Leslie Grigsby and Becca Duffy relieved that they finally found the perfect objects for the “Symmetry Rules,” wall in the upcoming Dining by Design exhibition at Winterthur.

 

When I began interning with Chester County Historical Society (CCHS) Collections Manager and WPAMC alumna Heather Hansen this fall, I found CCHS was also engrossed in new exhibit mania. CCHS was gearing up for an exhibition to open November 24, 2017 titled, “You’ve Got Mail,” guest curated by renowned philatelic and long-time CCHS volunteer Bill Schultz. It explores the history of the American postal service through the 18th and 19th centuries, particularly through the lens of Chester County, PA – certainly a change of pace from my work with tablewares! Like Dining by Design, this exhibition promised to have plenty of objects, but instead most of them would be loaned to the museum by members of Bill’s widespread philatelic network. By time I became involved with the project, install was almost underway. Rather than selecting and editing objects as I had done with Leslie, I helped facilitate the pick-up of loan objects – which one time even involved shimmy-ing twelve full-sized philatelic frames out of a garage, around a Buick Skylark, and across an alley! Rather than drawing designs for cases and walls, I jumped right in with mounting trade signs, organizing objects, taping up labels, and painting out hardware. In just a few weeks we went from a room full of quilts, to cleaned, rehoused, happy, resting quilts and a room full of stamps!

Completed exhibition gallery for Chester County Historical Society’s “You’ve Got Mail.”

Completed exhibition gallery for Chester County Historical Society’s “You’ve Got Mail.”

 

All the while, I have been taking a digital humanities course with Dr. Michael Zarafonetis at the University of Delaware. Our final project? To create a digital exhibition on a topic of our choice. When we got the assignment I thought, I’m ready for this, I’m already working on physical exhibitions. Since I already knew I wanted to use technology to bring life to my thesis research, a study of parlor aquaria and private fish keeping, 1850-1915, I already had a topic. But, in designing a digital exhibition interface, I found that while there are many similarities in theoretical process, the list of tasks varied quite extensively from my exhibition experience. I still had to gather objects, but suddenly the photographs of them became far more important. Rather than loan condition reports, these photographs carefully documented clear images of nearly every inch of my objects and would serve as the central evidence for my argument. Additionally, instead of design ideas, I found myself wireframing, or outlining how visitors will navigate and encounter the information on my site. This had me stumped for a while as I wanted visitors to still feel like they are entering an exhibit and experiencing objects first-hand.
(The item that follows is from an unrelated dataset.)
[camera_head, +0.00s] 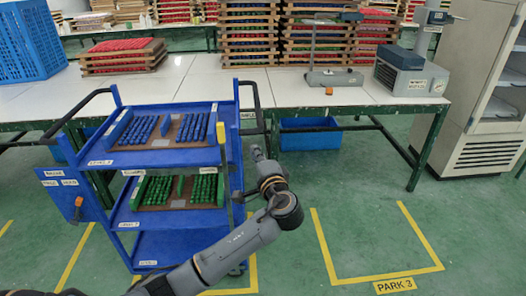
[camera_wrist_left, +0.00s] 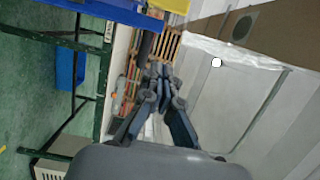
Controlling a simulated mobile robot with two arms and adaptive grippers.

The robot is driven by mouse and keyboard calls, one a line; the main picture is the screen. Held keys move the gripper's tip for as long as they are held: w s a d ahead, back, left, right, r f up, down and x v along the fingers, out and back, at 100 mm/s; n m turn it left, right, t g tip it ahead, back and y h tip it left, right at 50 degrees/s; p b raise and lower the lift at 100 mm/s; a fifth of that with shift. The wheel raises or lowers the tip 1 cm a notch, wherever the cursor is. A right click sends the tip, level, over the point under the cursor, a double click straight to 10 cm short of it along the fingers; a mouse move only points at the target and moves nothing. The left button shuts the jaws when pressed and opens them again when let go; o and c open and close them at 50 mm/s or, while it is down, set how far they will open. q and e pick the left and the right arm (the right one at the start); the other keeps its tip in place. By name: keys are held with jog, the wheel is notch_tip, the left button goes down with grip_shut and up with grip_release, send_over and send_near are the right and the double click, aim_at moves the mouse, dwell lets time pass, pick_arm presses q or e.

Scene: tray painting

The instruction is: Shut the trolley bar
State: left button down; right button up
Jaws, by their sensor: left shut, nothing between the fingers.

I find myself constantly adjusting where things are and how visitors get to them – an experience not unlike moving objects over and over until the flow feels just right. I also still needed tombstone and label information, but I wanted to think more creatively about the process of sharing it. Since the internet offers plenty of tools for all kinds of interactive images, maps, and timelines I was able to vary from the typical lists and paragraphs in favor of some more engaging models. As I work to finish the project, I find myself constantly referring to the processes I have been experiencing in my internships, but utilizing web tools to tweak the ways I conceptualize exhibit space. I have found that this necessary tweaking has allowed me to be more creative in my process and consequently in the proliferation of my ideas.

Homepage for online digital humanities exhibition, “The Dawn of the Age of Aquaria: Parlor Aquaria and Fish Keeping, 1850-1915.”

In the end, my exhibitions internships have taught me a whole host of new skills – from how to identify particular ceramic manufacturers to how to use a staple gun. But more importantly, they taught me umbrella lessons. Regardless of how you conceive of exhibits – big or small, in-house or loaned – or what stage you’re in – planning, wireframing or installing – they rely on the participant’s ability to use their toolkit (figuratively or literally) to creatively problem-solve. Building a narrative in a physical, or even digital space, inevitably comes with a number of headaches, which is what makes them feel so crazy in the first place. But in the end, the ability to provide access to a collection and to share a story is what museums do best. When it finally all comes together, no matter how crazy the process, we all leave with proud smiles on our faces – that is, until we have to take it down again!